I was chasing this belief like I was running a marathon and yet I never stopped to ask myself why. Why did I want to be a mom so bad? Why was this my only real goal in life? Why was it more important than an education? Why was it worth the emotional and mental abuse for all those years? Why was it worth the stress and anxiety I was putting myself through? Why was it more important than living my own dreams?
About a month ago, a friend I admire was sharing his dream of buying a boat and sailing around the world. In that moment, something like a lightning bolt hit me in the chest.
I realized that I do have other goals and dreams. I wanted to go backpacking through Scotland for a month, maybe longer. Do a road trip to California because I fantasize about being like Cheryl Strayed, the author of Wild, and hiking the P.C.T. I wanted to travel to Europe and smoke some marijuana in Amsterdam before I headed over to Paris to wander the Louvre. I wanted to visit India, and stay in an ashram to participate in a silent retreat. Embracing my inner gypsy, I wanted to road trip across Canada and visit every province of this beautiful, wild country. And travelling the oceans like a Pirate sounded incredibly exhilarating.
Finally, I had to stop and ask myself all of those questions – why did I want kids so badly? The life I fantasize about doesn’t really work out when you have an infant attached to your breasts, or diaper wearing toddlers tagging along – So why was I so willing to give all of that up?
Aside from a long list of answers that weren’t actually my own, there was one I avoided hearing and accepting. At first I told myself that I was simply adopting the stories we are force fed as young girls – that we are supposed to be mommies.
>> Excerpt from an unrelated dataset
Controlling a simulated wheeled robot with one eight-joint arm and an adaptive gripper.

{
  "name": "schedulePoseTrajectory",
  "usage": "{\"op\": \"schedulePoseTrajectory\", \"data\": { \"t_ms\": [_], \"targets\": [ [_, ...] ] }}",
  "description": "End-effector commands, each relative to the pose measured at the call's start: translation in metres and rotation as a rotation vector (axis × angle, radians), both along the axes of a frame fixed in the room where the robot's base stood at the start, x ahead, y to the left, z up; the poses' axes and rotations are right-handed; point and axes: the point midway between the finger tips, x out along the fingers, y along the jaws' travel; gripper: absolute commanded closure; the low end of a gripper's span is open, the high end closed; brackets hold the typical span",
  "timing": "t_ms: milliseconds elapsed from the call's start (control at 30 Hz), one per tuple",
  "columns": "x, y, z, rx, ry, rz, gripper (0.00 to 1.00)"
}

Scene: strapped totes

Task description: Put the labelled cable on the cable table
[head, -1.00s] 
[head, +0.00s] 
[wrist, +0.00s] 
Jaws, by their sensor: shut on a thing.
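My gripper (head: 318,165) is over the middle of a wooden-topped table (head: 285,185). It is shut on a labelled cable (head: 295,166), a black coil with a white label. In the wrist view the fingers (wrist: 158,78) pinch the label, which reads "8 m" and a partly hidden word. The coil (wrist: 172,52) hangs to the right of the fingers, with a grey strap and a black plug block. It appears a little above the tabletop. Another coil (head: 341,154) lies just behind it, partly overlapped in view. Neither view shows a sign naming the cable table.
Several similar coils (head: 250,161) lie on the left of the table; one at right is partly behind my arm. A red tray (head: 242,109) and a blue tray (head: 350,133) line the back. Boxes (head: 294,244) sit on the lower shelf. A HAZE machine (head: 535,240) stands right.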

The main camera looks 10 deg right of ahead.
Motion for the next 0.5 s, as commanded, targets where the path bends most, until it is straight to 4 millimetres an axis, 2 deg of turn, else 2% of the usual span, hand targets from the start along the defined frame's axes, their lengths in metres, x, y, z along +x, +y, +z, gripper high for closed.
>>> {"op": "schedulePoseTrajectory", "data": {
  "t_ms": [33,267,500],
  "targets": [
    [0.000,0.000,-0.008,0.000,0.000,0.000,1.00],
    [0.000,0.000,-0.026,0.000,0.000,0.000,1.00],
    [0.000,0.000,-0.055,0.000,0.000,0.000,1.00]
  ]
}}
But, the hard truth is – I am terrified I am going to be alone. Terrified the voices from my past were right in their prediction that no one would love me. Having my own kid meant I wouldn’t be alone. How could I be? They would be of my blood, from my body – mine to love and to love me in return. That was how it worked, right? They would have to love me and be in my life, right?
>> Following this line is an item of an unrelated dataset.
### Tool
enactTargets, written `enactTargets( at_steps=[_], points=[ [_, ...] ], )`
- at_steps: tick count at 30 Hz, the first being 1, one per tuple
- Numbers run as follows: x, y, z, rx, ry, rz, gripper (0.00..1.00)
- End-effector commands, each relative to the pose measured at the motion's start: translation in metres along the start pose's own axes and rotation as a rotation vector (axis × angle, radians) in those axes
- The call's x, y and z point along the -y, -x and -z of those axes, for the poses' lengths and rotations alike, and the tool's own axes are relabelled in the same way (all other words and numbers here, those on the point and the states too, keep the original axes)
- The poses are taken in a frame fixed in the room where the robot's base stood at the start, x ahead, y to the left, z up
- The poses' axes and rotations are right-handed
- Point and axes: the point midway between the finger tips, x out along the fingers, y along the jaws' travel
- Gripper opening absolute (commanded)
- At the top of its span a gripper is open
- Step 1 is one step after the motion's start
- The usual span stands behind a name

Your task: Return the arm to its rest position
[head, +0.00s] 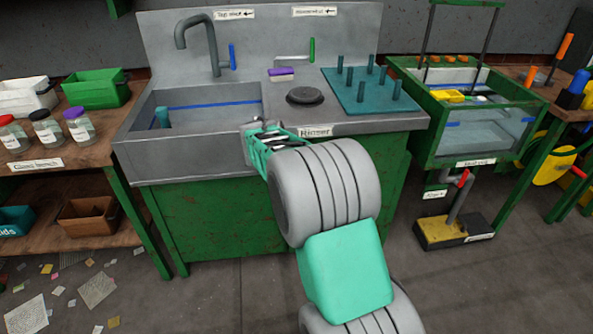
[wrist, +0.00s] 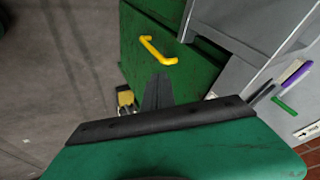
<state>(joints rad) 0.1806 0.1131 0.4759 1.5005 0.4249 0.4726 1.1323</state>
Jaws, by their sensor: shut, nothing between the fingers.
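My arm reaches up from the bottom of the head view toward the front of the grey sink unit. My gripper (head: 268,138) is at the sink's front edge, near the "Rinser" label (head: 316,132); its fingertips are hard to make out there. In the wrist view my gripper (wrist: 158,85) shows as dark fingers close together, shut and empty. Beyond them is a green cabinet panel with a yellow handle (wrist: 158,50). I see no contact between the fingers and the handle.
The sink basin (head: 140,145) is left of my gripper, and a teal peg board (head: 350,105) is to the right. A green-framed tank (head: 480,160) stands further right. A wooden bench (head: 60,165) with jars and bins is at left. Litter lies on the floor at lower left.

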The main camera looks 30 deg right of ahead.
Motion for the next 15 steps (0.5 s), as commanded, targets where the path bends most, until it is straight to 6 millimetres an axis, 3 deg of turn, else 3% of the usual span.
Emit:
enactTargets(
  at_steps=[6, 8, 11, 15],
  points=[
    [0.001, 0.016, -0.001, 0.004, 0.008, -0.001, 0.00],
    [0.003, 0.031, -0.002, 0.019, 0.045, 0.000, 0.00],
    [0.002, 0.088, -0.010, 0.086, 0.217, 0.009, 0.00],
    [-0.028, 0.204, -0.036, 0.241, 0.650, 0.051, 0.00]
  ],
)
It was a sad and painful realization to come to. This is not the reason one should be creating life. The gift of life should be a selfless act of love with the knowledge and understanding that they will be their own person, have their own dreams and will, ultimately – leave one day to explore their world and create their own life.
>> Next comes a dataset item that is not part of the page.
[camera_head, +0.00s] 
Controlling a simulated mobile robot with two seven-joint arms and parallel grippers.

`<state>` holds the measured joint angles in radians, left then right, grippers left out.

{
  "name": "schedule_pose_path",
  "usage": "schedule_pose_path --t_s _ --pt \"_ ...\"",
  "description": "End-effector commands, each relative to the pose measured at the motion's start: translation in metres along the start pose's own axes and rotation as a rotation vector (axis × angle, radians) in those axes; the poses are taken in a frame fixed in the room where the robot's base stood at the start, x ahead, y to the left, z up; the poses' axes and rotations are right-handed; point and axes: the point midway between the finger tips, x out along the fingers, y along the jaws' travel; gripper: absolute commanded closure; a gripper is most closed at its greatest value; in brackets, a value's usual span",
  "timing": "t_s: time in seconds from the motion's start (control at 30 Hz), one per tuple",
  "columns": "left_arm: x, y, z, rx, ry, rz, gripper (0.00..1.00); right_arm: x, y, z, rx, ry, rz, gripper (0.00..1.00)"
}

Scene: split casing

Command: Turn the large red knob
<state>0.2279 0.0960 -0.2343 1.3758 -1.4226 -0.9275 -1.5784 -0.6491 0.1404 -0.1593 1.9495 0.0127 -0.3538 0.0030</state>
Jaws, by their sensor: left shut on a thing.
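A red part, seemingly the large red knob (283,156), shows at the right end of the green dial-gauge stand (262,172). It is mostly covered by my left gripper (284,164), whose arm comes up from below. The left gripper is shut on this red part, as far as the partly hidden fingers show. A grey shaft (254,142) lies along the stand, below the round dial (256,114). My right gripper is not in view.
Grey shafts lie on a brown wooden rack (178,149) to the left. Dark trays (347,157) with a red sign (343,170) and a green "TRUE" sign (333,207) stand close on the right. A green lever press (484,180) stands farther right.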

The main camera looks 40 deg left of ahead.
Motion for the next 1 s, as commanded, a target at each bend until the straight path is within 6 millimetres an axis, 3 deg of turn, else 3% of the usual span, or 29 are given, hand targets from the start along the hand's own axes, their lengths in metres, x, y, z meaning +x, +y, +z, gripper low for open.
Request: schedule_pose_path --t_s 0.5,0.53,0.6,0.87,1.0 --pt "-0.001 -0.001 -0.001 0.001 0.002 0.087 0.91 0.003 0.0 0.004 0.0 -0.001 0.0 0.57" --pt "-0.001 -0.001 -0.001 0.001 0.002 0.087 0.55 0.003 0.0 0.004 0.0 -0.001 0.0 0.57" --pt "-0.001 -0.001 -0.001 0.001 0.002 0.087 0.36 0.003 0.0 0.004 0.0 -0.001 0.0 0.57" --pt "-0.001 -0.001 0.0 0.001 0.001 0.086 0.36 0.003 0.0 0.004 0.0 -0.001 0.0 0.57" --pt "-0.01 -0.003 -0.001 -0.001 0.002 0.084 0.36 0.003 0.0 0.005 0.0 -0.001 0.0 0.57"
When I admitted to myself that I might not actually want to have kids, I felt a weight lift from my shoulders and took a breath I didn’t realize I had been holding for decades. Now when I see women with their children, instead of feeling pangs of loneliness and fear, I have been able to appreciate her for the sacrifices she has made for her children. Instead of my eyes filling with tears, my heart fills with joy – for her, for her babies. And I hope her decision wasn’t based out of fear of being alone.
Maybe one day, I will have kids,. Maybe one day I will adopt. Maybe I won’t do either.
Whatever the universe has planned for me, I am surrendering this narrative that I wholeheartedly adopted as truth and am setting my focus on the sights not yet seen. I am learning that I need to love myself first and find companionship within myself before I can expect it from anyone else – least of all expecting it from a child I birth.
Instead of obsessing over nurseries and placenta, I am delving into my business pursuits, focusing on healing myself and setting intentions for sailing coast to coast and traveling over the fields of Scotland.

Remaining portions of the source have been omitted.